WRITTEN PROBLEM
Only the number is wanted: tally the lines below that contain the word "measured".

GIVEN INFORMATION
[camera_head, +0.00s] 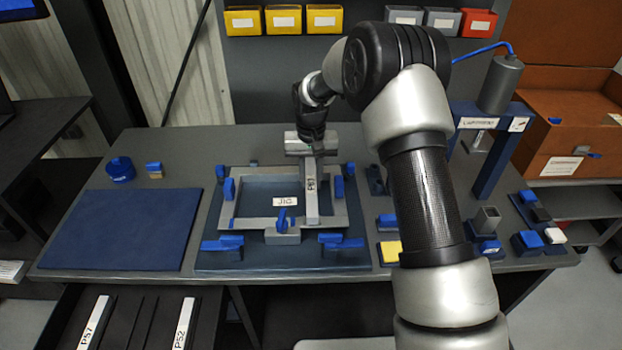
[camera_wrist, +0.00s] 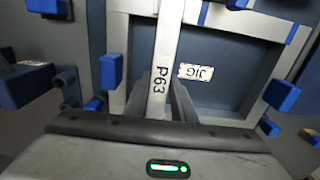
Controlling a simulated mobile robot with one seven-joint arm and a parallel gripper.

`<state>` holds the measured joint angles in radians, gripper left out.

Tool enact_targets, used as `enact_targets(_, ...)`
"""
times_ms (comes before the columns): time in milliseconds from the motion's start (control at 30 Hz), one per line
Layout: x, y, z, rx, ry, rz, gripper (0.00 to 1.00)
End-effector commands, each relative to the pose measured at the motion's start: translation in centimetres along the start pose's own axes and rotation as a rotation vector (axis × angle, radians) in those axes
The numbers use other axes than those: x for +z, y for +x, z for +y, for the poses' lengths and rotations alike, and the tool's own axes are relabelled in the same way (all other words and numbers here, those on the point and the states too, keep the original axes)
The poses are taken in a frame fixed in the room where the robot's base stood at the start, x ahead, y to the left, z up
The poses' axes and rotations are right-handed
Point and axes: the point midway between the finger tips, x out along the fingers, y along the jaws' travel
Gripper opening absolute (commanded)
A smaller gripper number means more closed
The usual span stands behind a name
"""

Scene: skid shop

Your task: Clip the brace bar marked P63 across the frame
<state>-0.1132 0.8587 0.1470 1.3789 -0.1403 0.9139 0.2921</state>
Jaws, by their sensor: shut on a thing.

EXERCISE OUTPUT
2